Por esa consistencia en las historias, en las características, ideas y expresiones de los personajes, han pasado décadas y seguimos diciendo que fulanita es como Susanita-la-de-Mafalda, niña ingenua y superficial que solo piensa en casarse y tener hijitos. Seguimos recordando a Manolito, su dificultad para la escuela y su amor por el dinero -o por el anhelo de este- y sus esfuerzos de marketing callejero y primitivo: un letrero de “Almacenes Manolo”, pintado en letra manuscrita y chueca, infantil, sobre una barda. Y a Miguelito, admirador-de-su-abuelo-admirador-de-Mussolini. Y los insultos decentes entre ellos cuando pensaban diferente, enfatizados con bocas abiertísimas y puños en alto, signos de admiración y letra grande: “-¡SOS UN ZANAHORIA!” “-¡Y VOS UNA PAPAFRITA!” Y ya en el extremo, “¡VOS SÍ QUE SOS PICHIRUCHI!” Y al siguiente recuadro, tan amigos como siempre.

Todavía evocamos a esa niña cuando alguien detesta la sopa, que hoy sé que se refería al militarismo y la imposición política, en forma de metáfora. Tal vez por eso, cuando la tira de prensa llegó a España, en tiempos de Franco, el gobierno obligó a que se vendiera con la etiqueta de "para adultos".

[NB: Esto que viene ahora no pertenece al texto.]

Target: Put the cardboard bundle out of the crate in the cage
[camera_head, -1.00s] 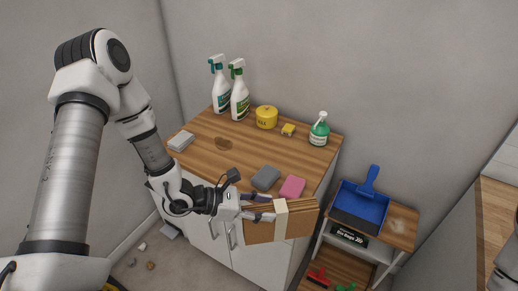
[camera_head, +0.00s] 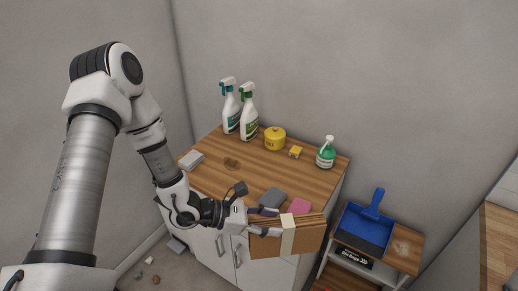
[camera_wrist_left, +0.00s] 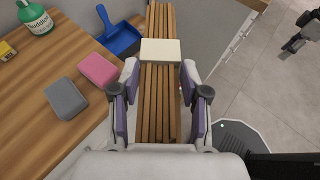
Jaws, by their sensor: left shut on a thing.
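The cardboard bundle (camera_head: 270,240) is a stack of brown flat sheets with a pale band around its middle. My left gripper (camera_head: 268,222) is shut on it and holds it in the air in front of the wooden-topped cabinet. In the left wrist view the bundle (camera_wrist_left: 158,105) lies between the two fingers of the left gripper (camera_wrist_left: 160,92), with the pale band just beyond the fingertips. The crate and the cage are not in view.
The cabinet top (camera_head: 200,172) bears spray bottles (camera_head: 249,114), a yellow tin (camera_head: 275,139), a green bottle (camera_head: 326,152), a grey sponge (camera_head: 272,198) and a pink sponge (camera_head: 299,206). A low shelf unit with a blue dustpan (camera_head: 363,232) stands right. Small litter lies on the floor.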

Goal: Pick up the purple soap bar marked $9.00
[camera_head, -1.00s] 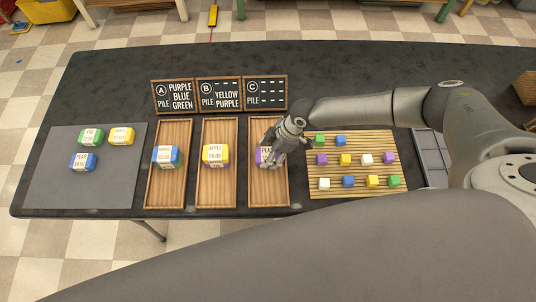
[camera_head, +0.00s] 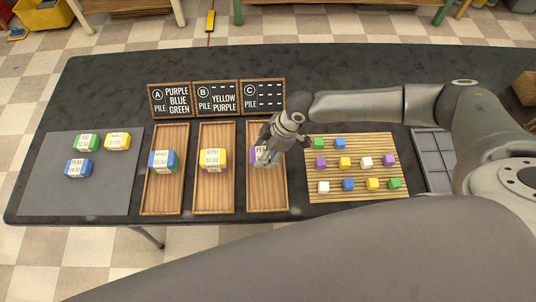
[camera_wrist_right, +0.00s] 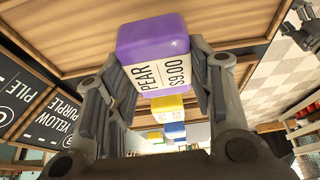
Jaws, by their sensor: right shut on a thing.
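The purple soap bar (camera_wrist_right: 150,38), with a white label reading PEAR $9.00, sits between the fingers of my right gripper (camera_wrist_right: 158,68) in the right wrist view. The fingers are shut on its two sides. In the head view my right gripper (camera_head: 270,150) is over the wooden tray (camera_head: 267,195) under the C sign. It hides much of the purple bar there; only part of its label and purple edge shows. I cannot tell whether the bar is clear of the tray. Dark jointed parts at the top right of the wrist view look like my left gripper (camera_wrist_right: 304,22), cut off by the edge.
A yellow bar (camera_head: 213,154) lies in tray B and a blue bar (camera_head: 162,155) in tray A. Several bars rest on the grey mat (camera_head: 100,190). Small coloured cubes stand on a slatted board (camera_head: 325,193) to the right. Signs (camera_head: 217,97) stand behind the trays.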

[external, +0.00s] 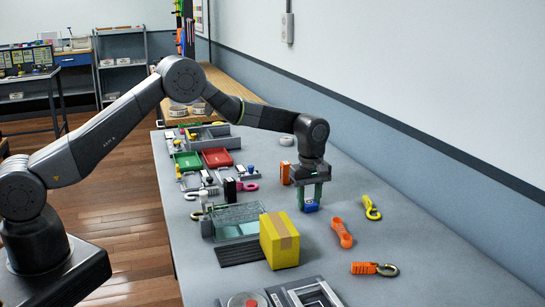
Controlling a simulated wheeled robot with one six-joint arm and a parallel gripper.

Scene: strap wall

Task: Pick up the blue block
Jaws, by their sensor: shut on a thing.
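The blue block (311,206) is small and sits low between the fingers of my gripper (310,198), over the grey table in the middle of the external view. My gripper points down and is shut on the blue block, with one green finger on each side of it. I cannot tell whether the block touches the table or hangs just above it.
A yellow box (279,240) stands in front of the block. Orange pieces (342,232) and hooks (375,268) lie to the right. Left are a clear bin (236,222), a green tray (188,161) and a red tray (217,158). The front right of the table (450,285) is clear.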

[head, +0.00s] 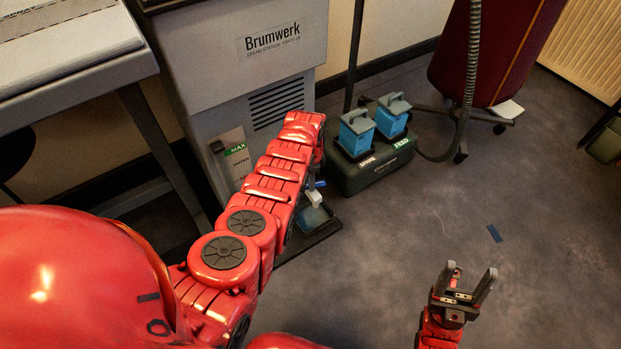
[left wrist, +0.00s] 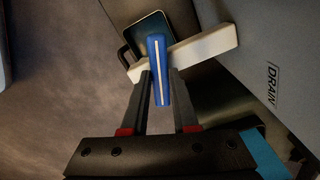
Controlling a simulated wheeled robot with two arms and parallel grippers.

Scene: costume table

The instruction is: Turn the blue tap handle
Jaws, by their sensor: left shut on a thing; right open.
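The blue tap handle (left wrist: 156,55) is a narrow lever with a white line along it, set across a white tap piece (left wrist: 208,45) beside the word DRAIN. My left gripper (left wrist: 162,80) is shut on the handle, one dark finger on each side of it. In the head view a bit of the blue handle (head: 320,183) shows low beside the Brumwerk machine (head: 245,60); my left arm hides most of the left gripper there. My right gripper (head: 466,284) is open and empty over the floor at the lower right.
A small tray-like container (head: 314,218) sits below the tap. A dark base with two blue tanks (head: 356,133) stands right of the machine. A grey hose (head: 470,80) and a wheeled dark-red form (head: 500,45) are further right. A grey table (head: 75,85) is at left. Floor at right is mostly clear.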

Esa niña, hecha con trazos de carbón y soplo de vida, alcanzó la suficiente autoridad moral para que Cortázar expresara, cuando le preguntaron qué pensaba de ella: “Eso no tiene la menor importancia, lo importante es lo que Mafalda piensa de mí.”

Esa niña inteligente, cuestionadora e irreverente, que nació originalmente para anunciar aparatos electrodomésticos, sin que nadie pudiera imaginarse la relevancia que acabaría teniendo, este año celebra su 60 aniversario desde la primera publicación, aunque todos sepamos que jamás abandonará la niñez. Nadie lo hace del todo. Algunos, si cerramos los ojos, estamos de nuevo en aquel Sanborns de piso de barro, mirando hacia arriba, alzando un librito de portada roja en el que aparece una niña greñuda hablándole a un radio de pilas, y nos volvemos a oír preguntando: Ma, ¿me lo compras?